[Collection entries]
+++
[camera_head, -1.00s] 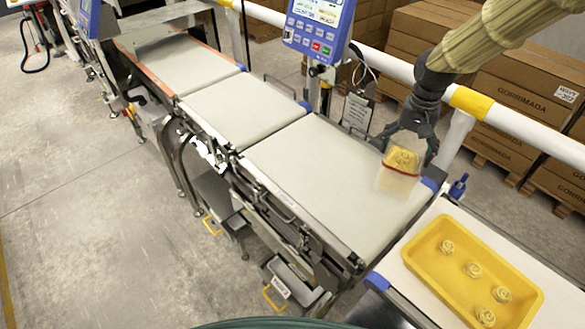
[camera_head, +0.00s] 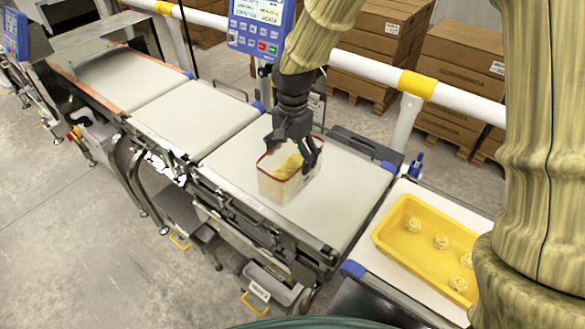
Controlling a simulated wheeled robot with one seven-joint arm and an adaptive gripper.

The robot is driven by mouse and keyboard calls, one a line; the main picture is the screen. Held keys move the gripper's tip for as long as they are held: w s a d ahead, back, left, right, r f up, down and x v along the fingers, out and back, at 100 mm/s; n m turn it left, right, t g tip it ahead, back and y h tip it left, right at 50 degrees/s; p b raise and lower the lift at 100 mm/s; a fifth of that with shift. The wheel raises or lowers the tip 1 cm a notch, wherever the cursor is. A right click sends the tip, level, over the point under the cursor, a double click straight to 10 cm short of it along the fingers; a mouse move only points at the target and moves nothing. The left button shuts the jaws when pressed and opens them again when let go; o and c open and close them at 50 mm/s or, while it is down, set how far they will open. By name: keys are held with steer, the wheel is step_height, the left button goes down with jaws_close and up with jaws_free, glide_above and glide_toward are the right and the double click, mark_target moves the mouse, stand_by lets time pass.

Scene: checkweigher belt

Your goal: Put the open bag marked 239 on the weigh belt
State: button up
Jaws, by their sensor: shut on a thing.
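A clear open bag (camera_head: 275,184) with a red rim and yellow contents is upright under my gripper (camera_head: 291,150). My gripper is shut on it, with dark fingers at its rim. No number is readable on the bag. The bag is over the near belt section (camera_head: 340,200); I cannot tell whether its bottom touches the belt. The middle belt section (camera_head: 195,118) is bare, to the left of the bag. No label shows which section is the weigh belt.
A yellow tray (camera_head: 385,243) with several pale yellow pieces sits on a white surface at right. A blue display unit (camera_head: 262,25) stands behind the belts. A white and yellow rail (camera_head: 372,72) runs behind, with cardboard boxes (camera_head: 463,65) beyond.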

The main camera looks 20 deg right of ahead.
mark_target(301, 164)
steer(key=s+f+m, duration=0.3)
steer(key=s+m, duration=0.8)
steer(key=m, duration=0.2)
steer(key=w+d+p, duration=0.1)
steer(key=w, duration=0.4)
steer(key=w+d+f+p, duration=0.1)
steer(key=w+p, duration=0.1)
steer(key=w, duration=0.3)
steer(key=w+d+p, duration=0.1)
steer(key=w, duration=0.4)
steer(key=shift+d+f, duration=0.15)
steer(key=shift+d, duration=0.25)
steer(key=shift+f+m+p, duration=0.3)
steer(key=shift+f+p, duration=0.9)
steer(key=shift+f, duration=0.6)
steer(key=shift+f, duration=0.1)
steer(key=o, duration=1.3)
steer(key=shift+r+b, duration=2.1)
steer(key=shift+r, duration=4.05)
+++
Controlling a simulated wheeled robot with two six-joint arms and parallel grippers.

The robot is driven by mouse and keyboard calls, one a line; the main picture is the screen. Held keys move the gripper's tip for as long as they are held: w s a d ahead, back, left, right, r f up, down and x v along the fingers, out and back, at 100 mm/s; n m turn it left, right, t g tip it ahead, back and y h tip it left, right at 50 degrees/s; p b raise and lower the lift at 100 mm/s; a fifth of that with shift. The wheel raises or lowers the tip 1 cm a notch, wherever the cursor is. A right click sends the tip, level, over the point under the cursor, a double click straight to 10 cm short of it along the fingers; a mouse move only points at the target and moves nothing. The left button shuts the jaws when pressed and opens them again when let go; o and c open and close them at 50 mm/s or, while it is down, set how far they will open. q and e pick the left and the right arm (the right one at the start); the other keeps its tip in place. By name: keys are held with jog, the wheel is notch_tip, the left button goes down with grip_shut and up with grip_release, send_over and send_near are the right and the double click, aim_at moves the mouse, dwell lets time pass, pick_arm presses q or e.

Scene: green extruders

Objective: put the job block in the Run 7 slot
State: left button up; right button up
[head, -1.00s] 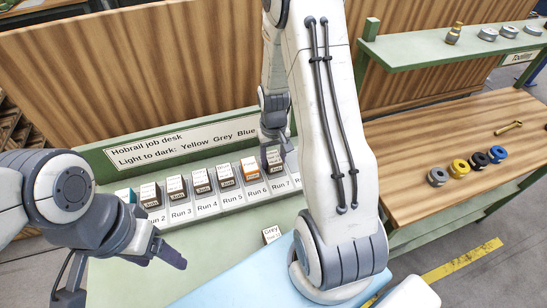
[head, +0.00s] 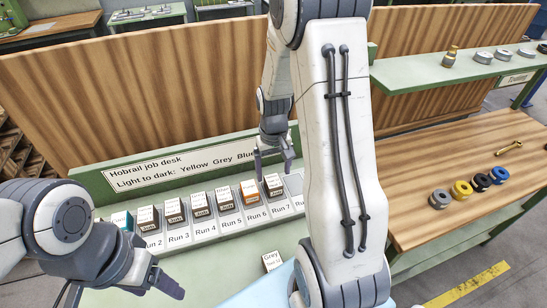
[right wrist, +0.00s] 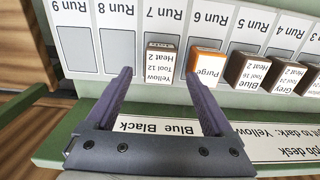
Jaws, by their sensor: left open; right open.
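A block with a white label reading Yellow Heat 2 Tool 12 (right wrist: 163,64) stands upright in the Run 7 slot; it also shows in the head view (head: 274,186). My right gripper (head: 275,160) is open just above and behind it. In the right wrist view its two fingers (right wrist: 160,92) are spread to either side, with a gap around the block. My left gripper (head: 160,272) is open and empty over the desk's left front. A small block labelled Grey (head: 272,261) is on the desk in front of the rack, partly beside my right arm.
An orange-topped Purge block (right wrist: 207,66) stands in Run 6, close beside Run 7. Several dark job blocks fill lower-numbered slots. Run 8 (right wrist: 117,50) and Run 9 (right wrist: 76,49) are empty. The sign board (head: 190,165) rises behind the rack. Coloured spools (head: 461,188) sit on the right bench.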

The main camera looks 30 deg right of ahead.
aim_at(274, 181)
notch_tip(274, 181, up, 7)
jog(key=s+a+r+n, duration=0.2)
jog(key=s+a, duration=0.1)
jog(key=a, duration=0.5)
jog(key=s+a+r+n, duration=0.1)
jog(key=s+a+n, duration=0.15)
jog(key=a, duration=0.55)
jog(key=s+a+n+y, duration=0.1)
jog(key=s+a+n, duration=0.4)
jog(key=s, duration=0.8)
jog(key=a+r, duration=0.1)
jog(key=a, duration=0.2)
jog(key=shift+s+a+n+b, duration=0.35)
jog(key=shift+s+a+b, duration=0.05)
+++
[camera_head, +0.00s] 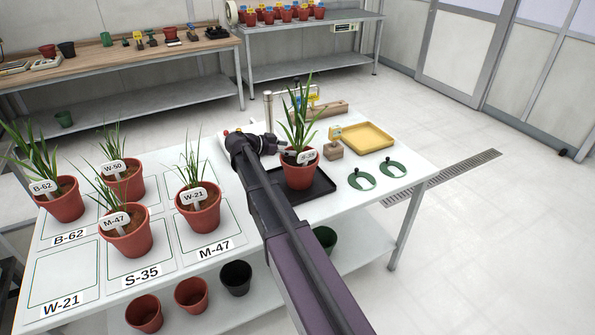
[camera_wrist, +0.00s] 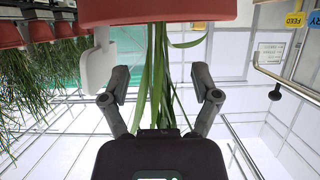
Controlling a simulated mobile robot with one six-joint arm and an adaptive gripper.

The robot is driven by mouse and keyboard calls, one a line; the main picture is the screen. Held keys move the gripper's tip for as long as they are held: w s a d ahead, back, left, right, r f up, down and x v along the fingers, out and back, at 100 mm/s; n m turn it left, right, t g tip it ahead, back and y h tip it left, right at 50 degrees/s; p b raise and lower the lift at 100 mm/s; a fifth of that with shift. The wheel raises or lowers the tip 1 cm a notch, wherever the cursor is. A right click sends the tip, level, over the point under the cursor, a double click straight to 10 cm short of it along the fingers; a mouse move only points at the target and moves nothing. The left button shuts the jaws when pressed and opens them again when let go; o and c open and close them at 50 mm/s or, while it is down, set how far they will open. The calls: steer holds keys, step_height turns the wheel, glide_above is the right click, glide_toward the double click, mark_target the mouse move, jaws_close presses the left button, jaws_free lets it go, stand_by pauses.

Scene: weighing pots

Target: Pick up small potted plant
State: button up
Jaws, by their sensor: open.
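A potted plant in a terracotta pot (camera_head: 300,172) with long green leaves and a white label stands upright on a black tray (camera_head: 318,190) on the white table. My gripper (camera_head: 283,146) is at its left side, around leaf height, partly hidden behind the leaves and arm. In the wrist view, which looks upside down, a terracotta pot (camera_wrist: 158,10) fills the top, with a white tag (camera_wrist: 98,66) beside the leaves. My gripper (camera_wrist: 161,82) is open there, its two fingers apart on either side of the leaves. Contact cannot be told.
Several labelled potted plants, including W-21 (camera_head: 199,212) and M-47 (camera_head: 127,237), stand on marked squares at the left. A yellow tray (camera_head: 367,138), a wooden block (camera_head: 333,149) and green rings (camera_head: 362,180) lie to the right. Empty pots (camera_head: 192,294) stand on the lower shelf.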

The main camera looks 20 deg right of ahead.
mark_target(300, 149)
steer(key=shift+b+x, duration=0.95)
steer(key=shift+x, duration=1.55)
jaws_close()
+++
§ What you should do
Above are the records; copy exactly the lines from the one with "[camera_head, -1.00s]" through the one with "Controlling a simulated wheeled robot with one", including both, and nothing more. Leave out pictures.

§ Exercise response
[camera_head, -1.00s] 
[camera_head, +0.00s] 
Controlling a simulated wheeled robot with one seven-joint arm and an adaptive gripper.

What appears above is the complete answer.